Malheureusement ou heureusement, c’est cette même assistance homogène qui prononce le verdict avant même la délibération du jury. Soudain, l’apostrophe " Alongi na Ye… " (Littéralement traduit en français : il a triomphé), devenu l’hymne populaire lors des manifs publiques à Kinshasa, est chanté avec l’intention manifeste d’influencer les jurés.

DIRECTEUR OU CO-AUTEUR

La coutume universitaire veut qu’il y ait un promoteur de toute dissertation rédigée par des finalistes de différents cycles d’études. Cette responsabilité incombe ainsi à un professeur avec un assistant. Si le Prof a la responsabilité d’orienter la recherche, l’assistant, lui, se limite à lire aussi bien le manuscrit que le tapuscrit de l’étudier aux fins d’y porter des corrections de forme. A la limite, il pourrait suggérer quelques modifications liées au fond. Mais le dernier mot revient au prof, encadreur principal. Hélas ! Avec l’usure du temps, il semble que les choses se passent autrement.

Dans leurs causeries ordinaires, les étudiants ne cachent plus rien. Ils déclarent tout. A mi-voix. Certains vont jusqu’à confier que leurs directeurs ont pris la responsabilité de rédiger à leurs places, leurs travaux de fin de cycle ou de fin d’études ? moyennant un montant convenu en billets verts. Il ne s’agit donc pas ici d’un secret. Encore moins d’une révélation.

Les faits sont bien connus des milieux des étudiants. Et même ceux des enseignants. Bref, on se trouve dans une sorte de complicité qui ne dit pas son nom. Ainsi donc, le Prof, en même temps directeur, co-auteur du travail et fatalement membre du jury, ne peut qu’influencer ses pairs. La sentence est vite prononcée. Une mention (Très grande distinction avec embrassements du "Jury" est bombardée à un finaliste incapable de restituer la problématique de ce qui semble être le fruit de sa recherche scientifique.

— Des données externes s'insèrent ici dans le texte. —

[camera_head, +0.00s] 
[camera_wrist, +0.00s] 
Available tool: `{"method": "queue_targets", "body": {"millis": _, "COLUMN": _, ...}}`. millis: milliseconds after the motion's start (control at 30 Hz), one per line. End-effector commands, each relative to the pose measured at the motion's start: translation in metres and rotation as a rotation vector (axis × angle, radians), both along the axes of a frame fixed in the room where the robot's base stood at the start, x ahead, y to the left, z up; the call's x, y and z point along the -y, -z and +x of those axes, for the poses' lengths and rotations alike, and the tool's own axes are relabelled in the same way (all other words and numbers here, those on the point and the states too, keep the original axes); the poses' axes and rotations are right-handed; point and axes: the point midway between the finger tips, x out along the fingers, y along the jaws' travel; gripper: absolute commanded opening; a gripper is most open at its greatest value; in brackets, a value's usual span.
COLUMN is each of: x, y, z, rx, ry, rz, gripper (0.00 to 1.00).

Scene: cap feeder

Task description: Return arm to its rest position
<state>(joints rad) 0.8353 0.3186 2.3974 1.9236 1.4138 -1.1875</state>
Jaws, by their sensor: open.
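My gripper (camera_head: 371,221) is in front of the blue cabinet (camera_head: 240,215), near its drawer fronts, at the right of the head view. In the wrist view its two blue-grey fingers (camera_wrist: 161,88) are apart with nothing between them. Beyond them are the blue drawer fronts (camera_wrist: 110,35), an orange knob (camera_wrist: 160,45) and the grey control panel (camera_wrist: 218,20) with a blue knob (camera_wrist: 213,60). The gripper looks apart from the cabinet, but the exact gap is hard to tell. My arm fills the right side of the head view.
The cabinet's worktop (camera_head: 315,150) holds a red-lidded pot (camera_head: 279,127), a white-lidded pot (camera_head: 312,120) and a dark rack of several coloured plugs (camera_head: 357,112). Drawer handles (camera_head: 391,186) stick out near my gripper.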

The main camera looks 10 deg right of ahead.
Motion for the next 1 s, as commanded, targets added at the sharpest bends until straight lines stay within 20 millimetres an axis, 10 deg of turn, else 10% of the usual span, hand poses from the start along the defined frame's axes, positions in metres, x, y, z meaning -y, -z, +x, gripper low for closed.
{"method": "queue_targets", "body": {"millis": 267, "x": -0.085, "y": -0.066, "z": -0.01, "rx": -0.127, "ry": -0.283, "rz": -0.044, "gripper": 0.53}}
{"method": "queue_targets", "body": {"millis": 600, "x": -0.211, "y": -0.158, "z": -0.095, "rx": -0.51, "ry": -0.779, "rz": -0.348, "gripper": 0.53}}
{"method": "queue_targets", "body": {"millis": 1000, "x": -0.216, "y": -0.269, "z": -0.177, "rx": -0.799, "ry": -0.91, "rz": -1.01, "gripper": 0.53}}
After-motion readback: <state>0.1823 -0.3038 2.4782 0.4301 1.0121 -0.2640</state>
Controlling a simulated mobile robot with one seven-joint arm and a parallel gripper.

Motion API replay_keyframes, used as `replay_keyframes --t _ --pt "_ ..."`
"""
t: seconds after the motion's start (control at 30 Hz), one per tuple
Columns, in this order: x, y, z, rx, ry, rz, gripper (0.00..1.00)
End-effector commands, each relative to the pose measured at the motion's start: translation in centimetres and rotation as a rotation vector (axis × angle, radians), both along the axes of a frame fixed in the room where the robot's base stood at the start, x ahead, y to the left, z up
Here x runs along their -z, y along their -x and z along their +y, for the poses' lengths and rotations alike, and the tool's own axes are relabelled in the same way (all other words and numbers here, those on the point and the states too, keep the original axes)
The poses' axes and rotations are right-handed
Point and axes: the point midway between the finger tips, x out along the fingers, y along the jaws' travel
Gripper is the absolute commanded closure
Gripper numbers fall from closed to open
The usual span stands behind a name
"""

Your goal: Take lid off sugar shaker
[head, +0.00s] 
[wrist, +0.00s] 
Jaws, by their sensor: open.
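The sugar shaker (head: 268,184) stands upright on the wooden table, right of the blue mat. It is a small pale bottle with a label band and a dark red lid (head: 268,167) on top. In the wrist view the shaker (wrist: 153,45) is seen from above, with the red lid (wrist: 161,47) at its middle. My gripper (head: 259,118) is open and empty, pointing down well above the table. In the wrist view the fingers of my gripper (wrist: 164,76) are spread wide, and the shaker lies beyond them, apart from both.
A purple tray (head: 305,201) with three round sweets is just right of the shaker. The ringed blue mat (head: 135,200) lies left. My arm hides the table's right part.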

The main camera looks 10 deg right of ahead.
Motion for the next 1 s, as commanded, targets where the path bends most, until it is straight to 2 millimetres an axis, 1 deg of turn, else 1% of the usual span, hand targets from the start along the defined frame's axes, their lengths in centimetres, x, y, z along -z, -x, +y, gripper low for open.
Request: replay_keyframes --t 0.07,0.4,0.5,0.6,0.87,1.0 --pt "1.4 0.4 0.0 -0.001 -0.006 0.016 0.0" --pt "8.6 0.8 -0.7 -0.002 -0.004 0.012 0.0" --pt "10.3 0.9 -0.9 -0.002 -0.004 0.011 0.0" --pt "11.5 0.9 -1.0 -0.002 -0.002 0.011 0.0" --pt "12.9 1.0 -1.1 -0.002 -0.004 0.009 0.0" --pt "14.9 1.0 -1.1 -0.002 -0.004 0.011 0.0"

A tous égards, le " scandale de l’ISP-Gombe " est, en tout cas, loin d’être un cas isolé. Affirmation gratuite ? Sans doute pas. Voilà, jusqu’où mène un système d’enseignement supérieur et universitaire déjà décadent et même au bord du caveau. Dès lors que le corps enseignant y joue un rôle essentiel de fossoyeur, l’Etat est donc appelé à repenser le système.